Die Verfassungsänderung drückt auch ein verändertes Selbstbewusstsein von Menschen mit Behinderungen aus. Dieser Paradigmenwechsel wurde von den Behinderten-Selbsthilfeorganisationen in langen Jahren erkämpft. Menschen mit Behinderungen wollten nicht länger als "Sorgenkinder" betrachtet und deshalb gänzlich von der Fürsorge der Wohlfahrtspflege umgeben werden. Vielmehr wollen Menschen mit Behinderungen als gleichberechtigte Bürgerinnen und Bürger in unserer Gesellschaft leben und demzufolge selbst verantwortlich für ihr Leben sein - weg vom "Objekt der Fürsorge" hin zum "Subjekt des Handelns". Die Bundesregierung greift diesen Paradigmenwechsel in ihren Gesetzen zum Sozialgesetzbuch IX (SGB IX) mit dem Titel "Rehabilitation und Teilhabe behinderter Menschen" auf.

So setzt Teilhabe auch Teilnahme voraus - bei Entscheidungsprozessen über Leistungen und gleichermaßen bei der Auswahl und Ausführung von Leistungen. Dies ist im § 9 des SGB IX "Wunsch- und Wahlrecht" verankert. Wie, neben den angebotenen Sachleistungen dieses "Wunsch und Wahlrecht" umgesetzt werden kann, wird im § 17(1) 4. (2) beschrieben. Mit dem "Persönlichen Budget" können behinderte Menschen den "Einkauf" von Leistungen künftig eigenverantwortlich regeln. In Modellprojekten sollen die Rehabilitationsträger prüfen, welche Leistungen sich dafür eignen und wie die Budgets konkret bemessen sein müssen.

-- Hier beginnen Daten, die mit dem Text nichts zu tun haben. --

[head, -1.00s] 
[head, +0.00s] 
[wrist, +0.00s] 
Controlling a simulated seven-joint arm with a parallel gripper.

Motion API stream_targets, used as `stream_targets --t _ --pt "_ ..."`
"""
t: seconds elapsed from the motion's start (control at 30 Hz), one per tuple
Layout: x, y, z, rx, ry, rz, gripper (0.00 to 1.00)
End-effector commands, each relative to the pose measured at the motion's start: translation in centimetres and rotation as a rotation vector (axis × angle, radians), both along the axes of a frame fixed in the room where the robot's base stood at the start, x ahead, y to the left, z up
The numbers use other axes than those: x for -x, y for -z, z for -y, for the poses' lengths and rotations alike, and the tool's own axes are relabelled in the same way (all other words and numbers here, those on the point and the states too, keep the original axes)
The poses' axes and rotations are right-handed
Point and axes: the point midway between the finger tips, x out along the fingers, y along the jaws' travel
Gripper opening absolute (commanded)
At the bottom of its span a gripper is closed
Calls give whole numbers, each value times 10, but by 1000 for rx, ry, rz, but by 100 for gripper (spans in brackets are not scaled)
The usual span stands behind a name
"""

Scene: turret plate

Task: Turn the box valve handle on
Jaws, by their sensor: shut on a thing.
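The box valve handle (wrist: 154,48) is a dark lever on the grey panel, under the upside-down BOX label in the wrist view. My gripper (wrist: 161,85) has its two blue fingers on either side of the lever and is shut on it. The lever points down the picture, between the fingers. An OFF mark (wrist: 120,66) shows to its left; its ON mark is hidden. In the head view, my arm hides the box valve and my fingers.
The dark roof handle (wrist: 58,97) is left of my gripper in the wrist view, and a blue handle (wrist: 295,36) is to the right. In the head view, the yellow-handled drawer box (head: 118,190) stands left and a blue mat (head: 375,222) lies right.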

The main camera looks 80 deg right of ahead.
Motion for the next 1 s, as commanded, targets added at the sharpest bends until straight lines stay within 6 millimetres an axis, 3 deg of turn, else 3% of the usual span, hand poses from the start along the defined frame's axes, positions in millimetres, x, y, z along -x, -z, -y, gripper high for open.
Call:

Bereits das BSHG verfolgt seit seiner Einführung das Ziel der "Hilfe zur Selbsthilfe": "Art, Form und Maß des Sozialhilfe richten sich nach der Besonderheit des Einzelfalles, vor allem nach der Person des Hilfeempfängers, der Art seines Bedarfs und den örtlichen Verhältnissen." - § 3 Absatz 1 BSHG beschreibt damit zutreffend die zu Recht geforderte selbstbestimmte Hilfe. Die in § 101 a BSHG formulierte Experimentierklausel ruft ausdrücklich zur Weiterentwicklung der Sozialhilfe auf. Statt Sachleistungen sollen und können Hilfen auch als Geldleistungen pauschal gewährt werden - sofern sie den Grundsatz der Bedarfsdeckung erfüllen.

Die Zeit ist daher reif, auch in Hessen für Menschen mit Behinderungen das Konzept eines "Persönlichen Budgets" einzuführen, damit sie selbst über Art, Weise und Umfang den von ihnen benötigten Hilfen bestimmen können. Der Paritätische Landesverband hat unter Berücksichtigung bereits vorliegender Entwürfe ein Konzept für ein "Persönliches Budget" entwickelt, das den Belangen behinderter Menschen Rechnung trägt.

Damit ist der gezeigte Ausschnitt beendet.